**PROVIDED MATERIAL**
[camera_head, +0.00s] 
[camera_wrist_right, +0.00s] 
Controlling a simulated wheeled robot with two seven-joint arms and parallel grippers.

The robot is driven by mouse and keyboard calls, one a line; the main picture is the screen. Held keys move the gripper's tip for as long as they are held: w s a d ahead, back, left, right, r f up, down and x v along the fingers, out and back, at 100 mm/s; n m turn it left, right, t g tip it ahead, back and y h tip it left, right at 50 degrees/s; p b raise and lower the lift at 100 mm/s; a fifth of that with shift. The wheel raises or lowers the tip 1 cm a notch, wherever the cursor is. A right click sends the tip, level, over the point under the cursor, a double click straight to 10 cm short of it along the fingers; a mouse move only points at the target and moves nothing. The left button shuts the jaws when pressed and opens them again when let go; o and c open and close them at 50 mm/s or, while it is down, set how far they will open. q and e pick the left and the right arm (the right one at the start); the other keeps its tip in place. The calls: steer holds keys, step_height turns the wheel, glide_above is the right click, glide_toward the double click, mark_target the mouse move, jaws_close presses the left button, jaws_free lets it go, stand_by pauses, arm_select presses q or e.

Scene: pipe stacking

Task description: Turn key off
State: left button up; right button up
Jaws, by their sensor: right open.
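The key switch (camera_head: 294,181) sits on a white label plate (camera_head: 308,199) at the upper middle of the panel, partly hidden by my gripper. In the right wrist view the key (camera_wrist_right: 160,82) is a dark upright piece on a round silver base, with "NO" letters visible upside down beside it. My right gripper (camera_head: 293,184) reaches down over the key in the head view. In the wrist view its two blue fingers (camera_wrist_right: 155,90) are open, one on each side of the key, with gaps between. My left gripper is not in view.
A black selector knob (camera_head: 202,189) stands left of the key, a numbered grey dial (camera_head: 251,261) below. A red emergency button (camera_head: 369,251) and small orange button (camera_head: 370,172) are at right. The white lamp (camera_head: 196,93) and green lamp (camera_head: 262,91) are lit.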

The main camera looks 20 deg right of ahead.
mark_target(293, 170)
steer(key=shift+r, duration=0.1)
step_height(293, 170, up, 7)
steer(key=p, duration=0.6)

**EXERCISE DETAILS**
Restate word for word only the lines running from the beginning of the data to the line holding "State: left button up; right button up", both included.

**RIGHT ANSWER**
[camera_head, +0.00s] 
[camera_wrist_right, +0.00s] 
Controlling a simulated wheeled robot with two seven-joint arms and parallel grippers.

The robot is driven by mouse and keyboard calls, one a line; the main picture is the screen. Held keys move the gripper's tip for as long as they are held: w s a d ahead, back, left, right, r f up, down and x v along the fingers, out and back, at 100 mm/s; n m turn it left, right, t g tip it ahead, back and y h tip it left, right at 50 degrees/s; p b raise and lower the lift at 100 mm/s; a fifth of that with shift. The wheel raises or lowers the tip 1 cm a notch, wherever the cursor is. A right click sends the tip, level, over the point under the cursor, a double click straight to 10 cm short of it along the fingers; a mouse move only points at the target and moves nothing. The left button shuts the jaws when pressed and opens them again when let go; o and c open and close them at 50 mm/s or, while it is down, set how far they will open. q and e pick the left and the right arm (the right one at the start); the other keeps its tip in place. The calls: steer holds keys, step_height turns the wheel, glide_above is the right click, glide_toward the double click, mark_target the mouse move, jaws_close presses the left button, jaws_free lets it go, stand_by pauses, arm_select presses q or e.

Scene: pipe stacking

Task description: Turn key off
State: left button up; right button up

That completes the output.